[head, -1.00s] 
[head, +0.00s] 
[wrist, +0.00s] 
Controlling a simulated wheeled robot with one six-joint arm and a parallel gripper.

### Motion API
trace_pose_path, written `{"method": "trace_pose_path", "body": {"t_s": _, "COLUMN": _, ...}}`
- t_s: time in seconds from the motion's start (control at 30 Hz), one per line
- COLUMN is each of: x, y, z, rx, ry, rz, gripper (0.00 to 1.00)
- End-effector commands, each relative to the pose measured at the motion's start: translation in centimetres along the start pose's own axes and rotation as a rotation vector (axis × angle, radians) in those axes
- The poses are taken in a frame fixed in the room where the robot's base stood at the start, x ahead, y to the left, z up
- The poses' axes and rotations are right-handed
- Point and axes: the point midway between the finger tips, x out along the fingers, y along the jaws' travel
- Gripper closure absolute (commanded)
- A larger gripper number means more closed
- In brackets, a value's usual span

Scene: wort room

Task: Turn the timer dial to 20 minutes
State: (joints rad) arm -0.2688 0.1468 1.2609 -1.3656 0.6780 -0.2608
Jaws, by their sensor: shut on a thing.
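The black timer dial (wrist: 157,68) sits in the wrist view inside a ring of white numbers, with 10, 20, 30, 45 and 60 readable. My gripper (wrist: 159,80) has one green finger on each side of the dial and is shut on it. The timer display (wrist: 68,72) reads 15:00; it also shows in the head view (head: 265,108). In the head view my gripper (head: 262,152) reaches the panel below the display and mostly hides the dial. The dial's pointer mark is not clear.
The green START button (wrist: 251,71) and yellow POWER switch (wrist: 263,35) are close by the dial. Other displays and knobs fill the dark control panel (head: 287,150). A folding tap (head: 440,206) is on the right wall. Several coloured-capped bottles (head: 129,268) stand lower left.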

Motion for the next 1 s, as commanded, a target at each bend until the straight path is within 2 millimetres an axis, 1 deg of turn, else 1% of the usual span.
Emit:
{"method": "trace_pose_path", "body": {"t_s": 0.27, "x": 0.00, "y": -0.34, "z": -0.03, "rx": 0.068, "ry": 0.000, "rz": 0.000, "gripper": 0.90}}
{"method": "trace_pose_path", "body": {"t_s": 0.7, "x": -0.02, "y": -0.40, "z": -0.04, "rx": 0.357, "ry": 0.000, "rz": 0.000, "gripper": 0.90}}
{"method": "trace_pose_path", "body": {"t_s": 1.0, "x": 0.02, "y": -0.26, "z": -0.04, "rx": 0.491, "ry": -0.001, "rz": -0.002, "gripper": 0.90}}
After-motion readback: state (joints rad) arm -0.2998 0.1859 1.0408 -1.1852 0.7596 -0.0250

Given exercise =>
Write out the data again, exactly and in full.

Solution for this task =>
[head, -1.00s] 
[head, +0.00s] 
[wrist, +0.00s] 
Controlling a simulated wheeled robot with one six-joint arm and a parallel gripper.

### Motion API
trace_pose_path, written `{"method": "trace_pose_path", "body": {"t_s": _, "COLUMN": _, ...}}`
- t_s: time in seconds from the motion's start (control at 30 Hz), one per line
- COLUMN is each of: x, y, z, rx, ry, rz, gripper (0.00 to 1.00)
- End-effector commands, each relative to the pose measured at the motion's start: translation in centimetres along the start pose's own axes and rotation as a rotation vector (axis × angle, radians) in those axes
- The poses are taken in a frame fixed in the room where the robot's base stood at the start, x ahead, y to the left, z up
- The poses' axes and rotations are right-handed
- Point and axes: the point midway between the finger tips, x out along the fingers, y along the jaws' travel
- Gripper closure absolute (commanded)
- A larger gripper number means more closed
- In brackets, a value's usual span

Scene: wort room

Task: Turn the timer dial to 20 minutes
State: (joints rad) arm -0.2688 0.1468 1.2609 -1.3656 0.6780 -0.2608
Jaws, by their sensor: shut on a thing.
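The black timer dial (wrist: 157,68) sits in the wrist view inside a ring of white numbers, with 10, 20, 30, 45 and 60 readable. My gripper (wrist: 159,80) has one green finger on each side of the dial and is shut on it. The timer display (wrist: 68,72) reads 15:00; it also shows in the head view (head: 265,108). In the head view my gripper (head: 262,152) reaches the panel below the display and mostly hides the dial. The dial's pointer mark is not clear.
The green START button (wrist: 251,71) and yellow POWER switch (wrist: 263,35) are close by the dial. Other displays and knobs fill the dark control panel (head: 287,150). A folding tap (head: 440,206) is on the right wall. Several coloured-capped bottles (head: 129,268) stand lower left.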

Motion for the next 1 s, as commanded, a target at each bend until the straight path is within 2 millimetres an axis, 1 deg of turn, else 1% of the usual span.
Emit:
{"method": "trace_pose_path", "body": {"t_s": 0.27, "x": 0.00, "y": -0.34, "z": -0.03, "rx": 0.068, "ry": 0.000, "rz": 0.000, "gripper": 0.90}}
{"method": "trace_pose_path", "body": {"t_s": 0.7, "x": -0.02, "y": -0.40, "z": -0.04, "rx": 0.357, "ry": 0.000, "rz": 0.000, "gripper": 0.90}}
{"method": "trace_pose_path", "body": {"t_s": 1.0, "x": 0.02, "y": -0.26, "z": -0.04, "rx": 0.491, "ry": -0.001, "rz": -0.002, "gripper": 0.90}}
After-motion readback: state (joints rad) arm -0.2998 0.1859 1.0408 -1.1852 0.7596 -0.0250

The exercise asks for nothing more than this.